Kevin Winters said...

I don't know about Dobson, but I know that many current Evangelical Christian icons (Groothuis, Moreland, Craig, etc.) revere Schaefer too much for him to lose much steam in the near future. As someone who is constantly aggravated over how so many Evangelicals are quite frankly ignorant cowards as it relates to so-called postmodern thinkers (insofar as I think that is a useless term); they read a few works on a few names and consider themselves knowledgeable enough to debunk those scholars who have spent their lifetime to understand a single thinker (my current beaf with Groothuis). It reminds me of myself when I first started apologetics 7 years ago: so eager to prove everyone wrong that I never really sat down to understand what I was arguing against. It is childish and sad, if I may be frank.

Aaron Perry said...

prof. schenck, rich middleton shared at a conf. i was just at a sign regarding absolute truth. it was located in a (well-meaning) church and read: "God has no relatives." hmmm....

the equivocation on "absolute" is a significant problem. for those who mean "unrelated," then surely this is not the Christian understanding of morality OR truth. if, however, absolute is used to mean something like "omnirelational"--related to all cultures at all times, as in moral absolutes, then it is exceptionally Christian (e.g., God loves all people.)

Ken Schenck said...

The definition I am using for relativism is a system that considers rights and wrongs a matter of either the individual or the culture. In that sense, I would not argue that Christianity is fundamentally relativistic.
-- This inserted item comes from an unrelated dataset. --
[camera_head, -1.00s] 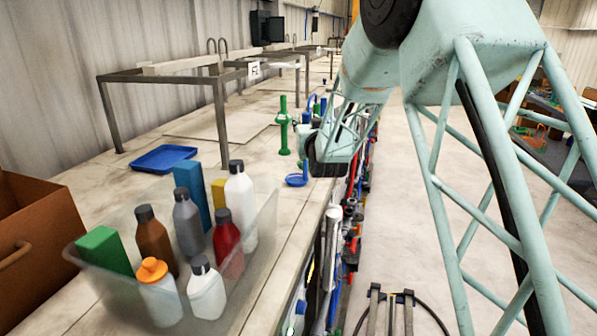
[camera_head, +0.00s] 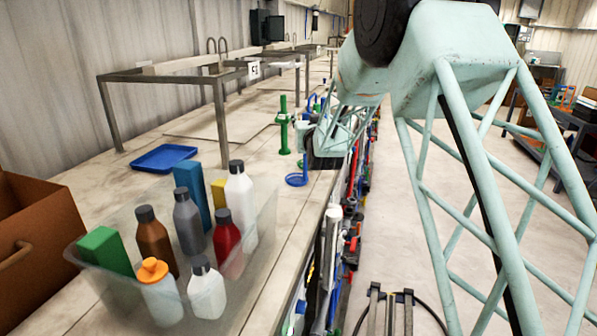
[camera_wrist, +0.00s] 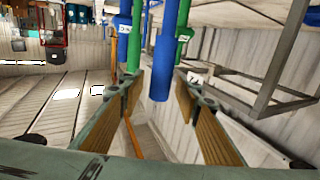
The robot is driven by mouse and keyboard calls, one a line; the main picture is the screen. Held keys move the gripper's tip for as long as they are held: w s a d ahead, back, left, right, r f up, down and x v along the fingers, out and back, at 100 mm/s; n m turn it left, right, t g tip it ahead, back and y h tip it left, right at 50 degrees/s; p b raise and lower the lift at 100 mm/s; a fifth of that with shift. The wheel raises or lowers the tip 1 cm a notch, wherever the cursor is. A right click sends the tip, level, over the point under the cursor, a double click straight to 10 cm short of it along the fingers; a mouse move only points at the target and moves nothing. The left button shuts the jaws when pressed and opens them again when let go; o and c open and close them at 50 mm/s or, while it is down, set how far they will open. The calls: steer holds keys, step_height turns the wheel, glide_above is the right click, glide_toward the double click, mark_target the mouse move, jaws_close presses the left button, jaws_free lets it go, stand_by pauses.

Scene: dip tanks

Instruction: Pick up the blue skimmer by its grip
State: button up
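The blue skimmer (camera_head: 297,180) stands near the front edge of the bench in the head view, its round blue pan low and its grip rising beside my wrist. In the wrist view a blue upright bar (camera_wrist: 163,60), apparently the skimmer's grip, shows in the gap between my fingers. My gripper (camera_wrist: 155,80) is open, with one finger on each side of that bar. I see no clear contact. In the head view my gripper is mostly hidden behind my arm.
A green stand (camera_head: 283,130) is just left of the skimmer. A blue tray (camera_head: 164,158) and a clear bin (camera_head: 262,225) of bottles and boxes are on the bench. A metal frame (camera_head: 222,120) stands behind. Several tools hang along the bench front.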

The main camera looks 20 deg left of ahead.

But I would argue that Christianity and the Bible do take a relativist position on many issues. So Paul arguably believed that Jews should circumcise their children as Jews, but Gentiles did not need to. This fits the definition of a relativistic position, since there is one right and wrong for one race and another for others.

Similarly, Paul's instructions on head coverings in 1 Corinthians 11 seem highly relative to ancient customs regarding veiling and hair length. So another instance of relative ethics.

The OT freely allows polygamy (e.g., Deut. 21:15ff) in its time; we do not. Paul leaves the issue of eating or not eating meat up to the individual conscience, an instance of individual relativism.

So to say that Christianity is not relativistic is true on its most basic level. But when you get into particular issues, this claim tells us nothing. It becomes an almost useless assertion... and it is an assertion that these groups use as their starting point!!!

Nathan Crawford said...

I'd say that Christianity makes universal claims, but is really pretty relativistic in how this is lived out. For example, you must love God and love neighbor, but how one/a community goes about this may be quite different.

BTW, in the early church, ethics was a strong part of epistemology. No breaks. For Gregory of Nyssa (and I would argue Origen and Pseudo-Dionysius) to find truth was to live a virtuous life, which meant seeking with cognition, morality, lived life, etc. etc. Truth came out of living a way of life. And honestly, the way of life promoted by Dobson and Schaeffer was far from showcasing the truth of Christianity.

Ken Schenck said...

Nathan, the question I always have when someone says things like "A life of virtue leads to truth" or even "God is truth" or "Jesus is the truth" is, What do these things really mean? These are not concepts.

Do we mean that God and Jesus do not contradict truth? Do we mean that a life of virtue is a satisfying life in some ultimate sense?

Perhaps this is my modernist side coming out, but truth in my paradigm is a matter of claims, which we affirm as truth either because they work (postmodern), correspond (modern), and are coherent. So claims about Jesus may be true (or false). We might say that all true claims cohere with God's claims.

Can you help me make sense of saying a person can be truth (in its proper sense) on anything but a metaphorical, metonymic level?

Usually I take moving comments like "God is truth" (and everyone amens) as emotional language to stir the troops but without much real content in most cases. What do you mean?

Ken Schenck said...

Brian, I'll pop over today (red rover, red rover, send Kenny right over).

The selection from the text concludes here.